## Robot task records
═══

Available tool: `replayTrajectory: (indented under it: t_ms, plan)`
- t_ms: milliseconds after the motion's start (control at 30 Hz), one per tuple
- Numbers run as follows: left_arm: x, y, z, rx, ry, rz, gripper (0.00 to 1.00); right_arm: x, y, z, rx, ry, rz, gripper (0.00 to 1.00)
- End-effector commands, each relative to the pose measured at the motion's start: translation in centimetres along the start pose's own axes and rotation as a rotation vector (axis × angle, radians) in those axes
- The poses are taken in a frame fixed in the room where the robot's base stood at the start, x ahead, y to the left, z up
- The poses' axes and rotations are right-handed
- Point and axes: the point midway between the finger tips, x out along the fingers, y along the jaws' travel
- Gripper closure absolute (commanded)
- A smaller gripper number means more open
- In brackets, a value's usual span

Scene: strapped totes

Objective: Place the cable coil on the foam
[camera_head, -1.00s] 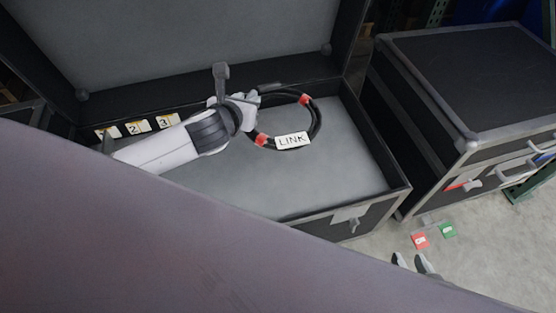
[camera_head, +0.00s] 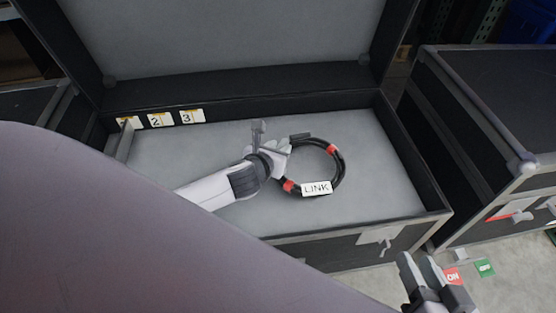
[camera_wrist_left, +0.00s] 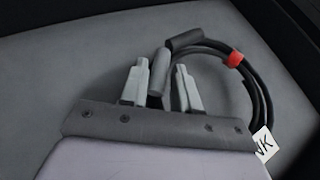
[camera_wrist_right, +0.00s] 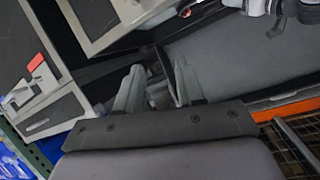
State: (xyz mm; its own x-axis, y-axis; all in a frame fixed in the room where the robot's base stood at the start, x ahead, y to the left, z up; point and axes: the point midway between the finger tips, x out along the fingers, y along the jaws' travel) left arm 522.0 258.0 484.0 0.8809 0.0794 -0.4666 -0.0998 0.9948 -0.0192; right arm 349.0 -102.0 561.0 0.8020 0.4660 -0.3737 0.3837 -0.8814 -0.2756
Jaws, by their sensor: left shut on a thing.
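The black cable coil (camera_head: 341,172) has red bands and a white LINK tag (camera_head: 316,188). It is over the grey foam (camera_head: 210,150) inside the open case, right of the middle. My left gripper (camera_head: 285,150) is shut on the coil's left side. In the left wrist view a cable end stands between its fingers (camera_wrist_left: 163,85), and the coil (camera_wrist_left: 250,85) curves off to the right. Whether the coil touches the foam is hard to tell. My right gripper (camera_head: 424,272) is open and empty, outside the case's front right corner.
The raised case lid (camera_head: 230,45) stands behind the foam. Number cards (camera_head: 160,120) line the back left wall. A second dark case (camera_head: 480,110) is at the right. Red (camera_head: 453,276) and green (camera_head: 485,268) tags show near my right gripper. The foam's left part is clear.

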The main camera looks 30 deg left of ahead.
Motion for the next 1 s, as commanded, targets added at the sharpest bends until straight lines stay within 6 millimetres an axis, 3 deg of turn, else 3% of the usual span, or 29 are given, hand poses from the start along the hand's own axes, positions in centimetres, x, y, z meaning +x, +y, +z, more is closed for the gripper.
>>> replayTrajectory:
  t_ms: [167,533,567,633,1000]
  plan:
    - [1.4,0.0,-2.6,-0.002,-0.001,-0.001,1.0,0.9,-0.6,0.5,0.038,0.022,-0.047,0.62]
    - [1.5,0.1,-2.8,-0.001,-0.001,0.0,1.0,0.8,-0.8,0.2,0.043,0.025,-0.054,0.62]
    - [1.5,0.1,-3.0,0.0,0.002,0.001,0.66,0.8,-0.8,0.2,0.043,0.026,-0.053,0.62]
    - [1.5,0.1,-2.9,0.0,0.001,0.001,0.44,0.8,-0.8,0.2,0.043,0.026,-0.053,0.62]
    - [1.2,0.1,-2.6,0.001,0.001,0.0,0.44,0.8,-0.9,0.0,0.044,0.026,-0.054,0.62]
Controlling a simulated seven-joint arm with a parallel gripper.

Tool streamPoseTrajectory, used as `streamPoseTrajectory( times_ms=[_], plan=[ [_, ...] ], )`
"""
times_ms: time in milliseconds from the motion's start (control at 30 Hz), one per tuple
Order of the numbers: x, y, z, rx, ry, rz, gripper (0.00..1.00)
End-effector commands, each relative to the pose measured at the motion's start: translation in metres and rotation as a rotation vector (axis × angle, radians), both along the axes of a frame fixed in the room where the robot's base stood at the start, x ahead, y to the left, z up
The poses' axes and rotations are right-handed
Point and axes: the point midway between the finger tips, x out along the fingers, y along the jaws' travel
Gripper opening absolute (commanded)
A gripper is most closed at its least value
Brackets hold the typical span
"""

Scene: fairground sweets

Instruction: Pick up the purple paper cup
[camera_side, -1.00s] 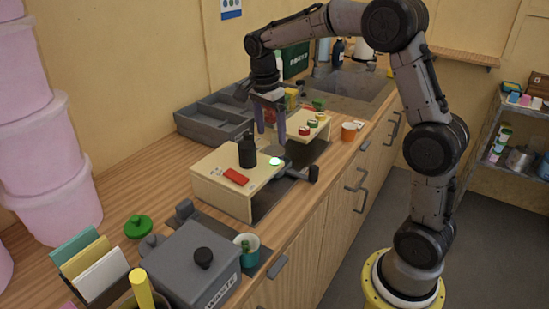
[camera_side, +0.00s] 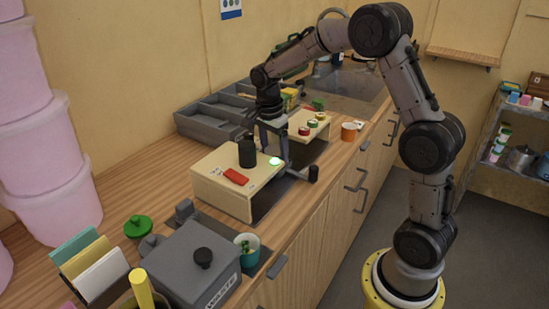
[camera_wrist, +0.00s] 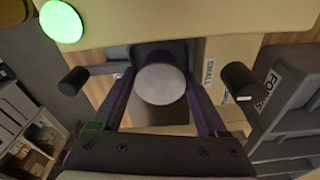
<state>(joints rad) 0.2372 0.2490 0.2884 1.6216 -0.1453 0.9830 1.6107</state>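My gripper (camera_side: 272,170) reaches down in the gap between two pale wooden blocks. In the wrist view its two fingers (camera_wrist: 161,85) are spread, one on each side of a round pale grey disc (camera_wrist: 162,86). A dark purple edge shows behind the disc, so this may be the purple paper cup seen from above, but I cannot be sure. I cannot tell whether the fingers touch it. In the side view the front block and the fingers hide this spot, and no purple cup can be made out.
The rear block bears several small coloured tubs. Dark knobs flank the fingers in the wrist view. An orange cup (camera_side: 349,132) stands right.

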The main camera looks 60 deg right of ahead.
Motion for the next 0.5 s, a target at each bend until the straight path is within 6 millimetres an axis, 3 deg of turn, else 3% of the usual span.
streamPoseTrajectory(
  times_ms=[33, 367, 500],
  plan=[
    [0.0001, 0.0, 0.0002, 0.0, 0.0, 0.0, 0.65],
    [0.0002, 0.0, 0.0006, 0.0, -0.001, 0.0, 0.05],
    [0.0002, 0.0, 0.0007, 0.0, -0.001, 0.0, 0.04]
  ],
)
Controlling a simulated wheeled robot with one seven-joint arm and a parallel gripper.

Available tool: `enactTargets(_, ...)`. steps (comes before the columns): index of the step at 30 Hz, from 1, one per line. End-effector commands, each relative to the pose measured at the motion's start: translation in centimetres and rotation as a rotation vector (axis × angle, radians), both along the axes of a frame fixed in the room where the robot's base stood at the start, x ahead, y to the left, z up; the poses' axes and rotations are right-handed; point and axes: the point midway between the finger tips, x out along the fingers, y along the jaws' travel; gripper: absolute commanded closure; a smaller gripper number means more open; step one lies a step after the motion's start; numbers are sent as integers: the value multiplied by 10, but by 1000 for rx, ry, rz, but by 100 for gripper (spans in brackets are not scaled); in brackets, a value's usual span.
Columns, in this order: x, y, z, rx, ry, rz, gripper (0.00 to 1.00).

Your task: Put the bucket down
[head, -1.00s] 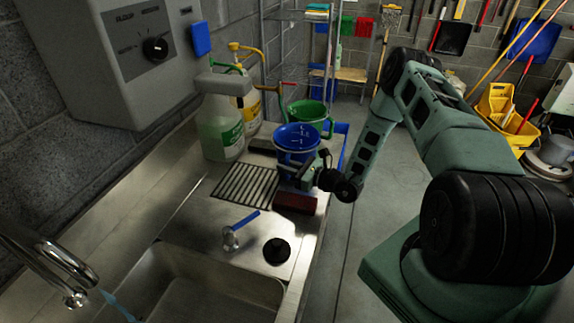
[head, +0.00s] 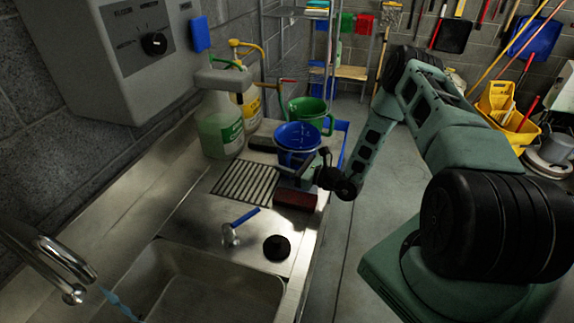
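The blue bucket (head: 297,137) is at the far end of the steel counter, just right of the metal grate (head: 245,183). My gripper (head: 298,172) is at the bucket's near side, low against it. The fingers are small and dark here, and I cannot tell whether they grip the bucket or are apart. The bucket looks upright, and its base is hidden behind my gripper.
A dark red block (head: 295,199) lies right below my gripper. Spray bottles (head: 219,126) stand to the left. Open floor lies right of the counter.

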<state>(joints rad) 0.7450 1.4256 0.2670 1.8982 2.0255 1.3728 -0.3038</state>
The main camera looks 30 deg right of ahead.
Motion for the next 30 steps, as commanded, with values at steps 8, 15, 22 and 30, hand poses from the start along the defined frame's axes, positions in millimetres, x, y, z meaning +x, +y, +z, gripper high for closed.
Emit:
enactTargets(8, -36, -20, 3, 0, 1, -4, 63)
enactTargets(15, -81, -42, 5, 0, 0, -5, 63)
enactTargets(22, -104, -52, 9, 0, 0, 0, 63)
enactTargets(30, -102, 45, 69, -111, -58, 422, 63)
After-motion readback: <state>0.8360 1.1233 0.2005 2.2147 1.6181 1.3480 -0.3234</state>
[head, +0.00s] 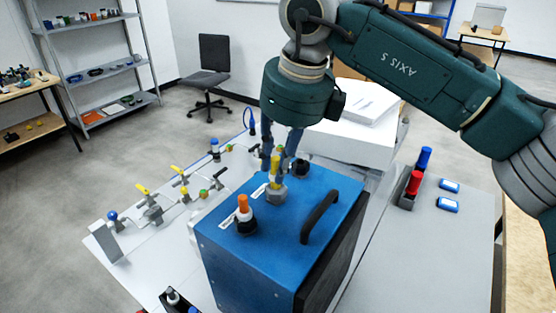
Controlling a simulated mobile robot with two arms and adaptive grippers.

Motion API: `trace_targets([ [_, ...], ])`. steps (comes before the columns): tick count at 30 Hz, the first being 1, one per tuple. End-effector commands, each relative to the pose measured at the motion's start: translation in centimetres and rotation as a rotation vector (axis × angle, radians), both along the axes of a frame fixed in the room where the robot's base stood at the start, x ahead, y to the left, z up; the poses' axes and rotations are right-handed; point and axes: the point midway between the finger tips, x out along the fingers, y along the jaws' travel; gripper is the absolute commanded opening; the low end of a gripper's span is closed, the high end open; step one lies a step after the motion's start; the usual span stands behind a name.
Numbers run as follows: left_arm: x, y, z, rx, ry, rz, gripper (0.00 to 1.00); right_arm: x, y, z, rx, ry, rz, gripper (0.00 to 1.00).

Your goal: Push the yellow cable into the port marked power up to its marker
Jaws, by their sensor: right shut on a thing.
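The blue analyser box (225,262) stands on the table, with ports on its top. The yellow cable (275,172) is upright between the fingers of my right gripper (278,160), which is shut on it. The cable's lower end is at a grey port (276,194) on the box top; I cannot tell how deep it sits or see its marker clearly. A small white label lies beside this port, too small to read. My left gripper is not in view.
An orange-topped plug (243,207) stands in a nearby port. A black handle (320,216) rises at the box's right, and a dark port (300,168) is behind. Valves (152,212) stand at left. A holder (408,197) with red and blue items is at right.

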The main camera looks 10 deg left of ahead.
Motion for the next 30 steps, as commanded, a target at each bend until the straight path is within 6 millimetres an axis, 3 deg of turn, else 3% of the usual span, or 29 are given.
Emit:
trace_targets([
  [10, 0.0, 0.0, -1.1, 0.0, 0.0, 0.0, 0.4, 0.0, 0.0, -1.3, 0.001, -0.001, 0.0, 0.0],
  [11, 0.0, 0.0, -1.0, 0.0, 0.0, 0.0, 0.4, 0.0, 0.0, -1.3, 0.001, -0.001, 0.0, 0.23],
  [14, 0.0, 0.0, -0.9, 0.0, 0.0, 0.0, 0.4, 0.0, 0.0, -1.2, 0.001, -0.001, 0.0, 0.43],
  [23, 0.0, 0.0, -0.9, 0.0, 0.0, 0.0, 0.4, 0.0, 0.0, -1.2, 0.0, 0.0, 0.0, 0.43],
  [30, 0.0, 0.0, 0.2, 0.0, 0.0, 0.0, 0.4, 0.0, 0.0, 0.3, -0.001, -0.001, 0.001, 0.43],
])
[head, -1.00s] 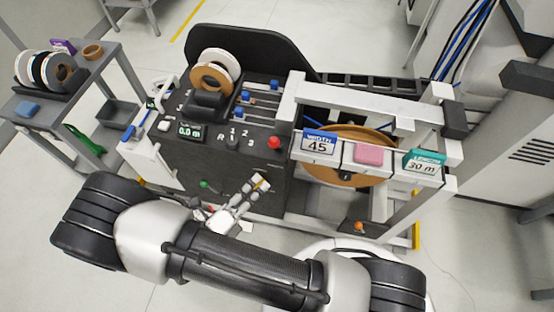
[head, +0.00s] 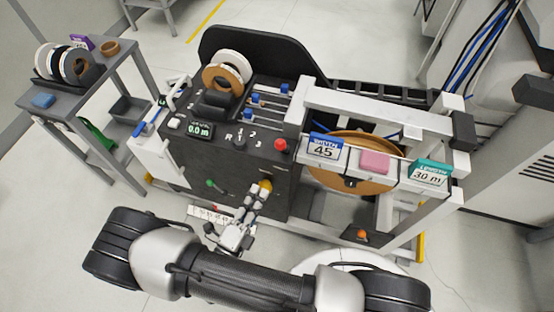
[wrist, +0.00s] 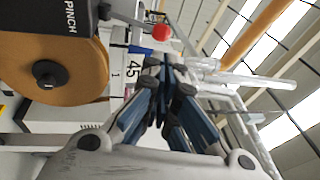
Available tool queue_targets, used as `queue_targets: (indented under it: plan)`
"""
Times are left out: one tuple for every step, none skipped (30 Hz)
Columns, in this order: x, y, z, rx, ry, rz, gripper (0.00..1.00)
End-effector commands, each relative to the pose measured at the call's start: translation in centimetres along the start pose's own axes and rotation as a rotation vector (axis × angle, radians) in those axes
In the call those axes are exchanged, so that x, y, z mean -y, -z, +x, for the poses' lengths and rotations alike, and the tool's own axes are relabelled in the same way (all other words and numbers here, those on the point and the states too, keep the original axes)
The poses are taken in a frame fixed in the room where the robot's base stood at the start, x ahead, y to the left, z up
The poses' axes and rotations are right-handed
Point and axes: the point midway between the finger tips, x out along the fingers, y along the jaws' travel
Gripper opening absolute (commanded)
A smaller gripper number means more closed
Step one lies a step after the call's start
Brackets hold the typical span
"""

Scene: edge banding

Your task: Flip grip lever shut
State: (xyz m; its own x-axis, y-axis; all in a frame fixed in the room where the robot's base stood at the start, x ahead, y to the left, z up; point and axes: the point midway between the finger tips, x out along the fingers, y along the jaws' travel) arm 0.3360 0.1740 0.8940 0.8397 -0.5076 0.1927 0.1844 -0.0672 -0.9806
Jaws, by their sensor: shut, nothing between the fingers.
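The machine's dark front panel (head: 232,165) carries a green-tipped lever (head: 210,183) and a yellow knob (head: 265,186). No grip label is readable, so I cannot tell which control is the grip lever. My gripper (head: 258,197) is shut and empty in front of the panel, its fingertips close to the yellow knob. I cannot tell whether they touch it. In the wrist view, the blue-grey fingers (wrist: 167,68) are together, with a red ball (wrist: 161,32) beyond them. A pale rod (wrist: 250,78) lies to their right.
A tan reel (head: 345,178) sits in the white frame at right, beside a blue "45" card (head: 323,148), a pink block (head: 373,162) and a teal "30 m" card (head: 430,173). A red button (head: 281,145) tops the panel. A side table (head: 85,90) stands at left.

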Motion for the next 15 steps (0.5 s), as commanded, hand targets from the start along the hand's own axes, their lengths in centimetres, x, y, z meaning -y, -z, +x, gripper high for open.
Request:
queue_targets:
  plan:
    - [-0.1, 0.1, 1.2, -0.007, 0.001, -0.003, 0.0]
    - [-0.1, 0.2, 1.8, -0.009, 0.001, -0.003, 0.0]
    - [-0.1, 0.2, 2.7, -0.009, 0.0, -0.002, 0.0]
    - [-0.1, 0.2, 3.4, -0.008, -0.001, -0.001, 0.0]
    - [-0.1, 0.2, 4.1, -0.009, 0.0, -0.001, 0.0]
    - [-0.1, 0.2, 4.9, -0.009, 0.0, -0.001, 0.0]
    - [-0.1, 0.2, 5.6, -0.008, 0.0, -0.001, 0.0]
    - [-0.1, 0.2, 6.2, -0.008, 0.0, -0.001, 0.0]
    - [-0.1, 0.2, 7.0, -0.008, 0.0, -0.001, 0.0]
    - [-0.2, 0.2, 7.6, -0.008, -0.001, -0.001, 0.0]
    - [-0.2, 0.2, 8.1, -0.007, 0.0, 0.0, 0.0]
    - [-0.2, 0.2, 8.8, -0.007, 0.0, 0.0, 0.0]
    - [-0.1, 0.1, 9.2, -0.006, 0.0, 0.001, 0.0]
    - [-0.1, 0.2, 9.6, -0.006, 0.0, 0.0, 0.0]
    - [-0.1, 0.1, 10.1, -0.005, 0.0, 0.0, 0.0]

═══

## PROMPT
Please print exactly, and only, the lines from the line with "Jaws, by their sensor: left shut on a thing." to the line with "Motion for the next 1 s, as", both included.

## WRITTEN ANSWER
Jaws, by their sensor: left shut on a thing.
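The black cable coil (camera_head: 341,172) has red bands and a white LINK tag (camera_head: 316,188). It is over the grey foam (camera_head: 210,150) inside the open case, right of the middle. My left gripper (camera_head: 285,150) is shut on the coil's left side. In the left wrist view a cable end stands between its fingers (camera_wrist_left: 163,85), and the coil (camera_wrist_left: 250,85) curves off to the right. Whether the coil touches the foam is hard to tell. My right gripper (camera_head: 424,272) is open and empty, outside the case's front right corner.
The raised case lid (camera_head: 230,45) stands behind the foam. Number cards (camera_head: 160,120) line the back left wall. A second dark case (camera_head: 480,110) is at the right. Red (camera_head: 453,276) and green (camera_head: 485,268) tags show near my right gripper. The foam's left part is clear.

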The main camera looks 30 deg left of ahead.
Motion for the next 1 s, as commanded, targets added at the sharpest bends until straight lines stay within 6 millimetres an axis, 3 deg of turn, else 3% of the usual span, or 29 are given, hand poses from the start along the hand's own axes, positions in centimetres, x, y, z meaning +x, +y, +z, more is closed for the gripper.

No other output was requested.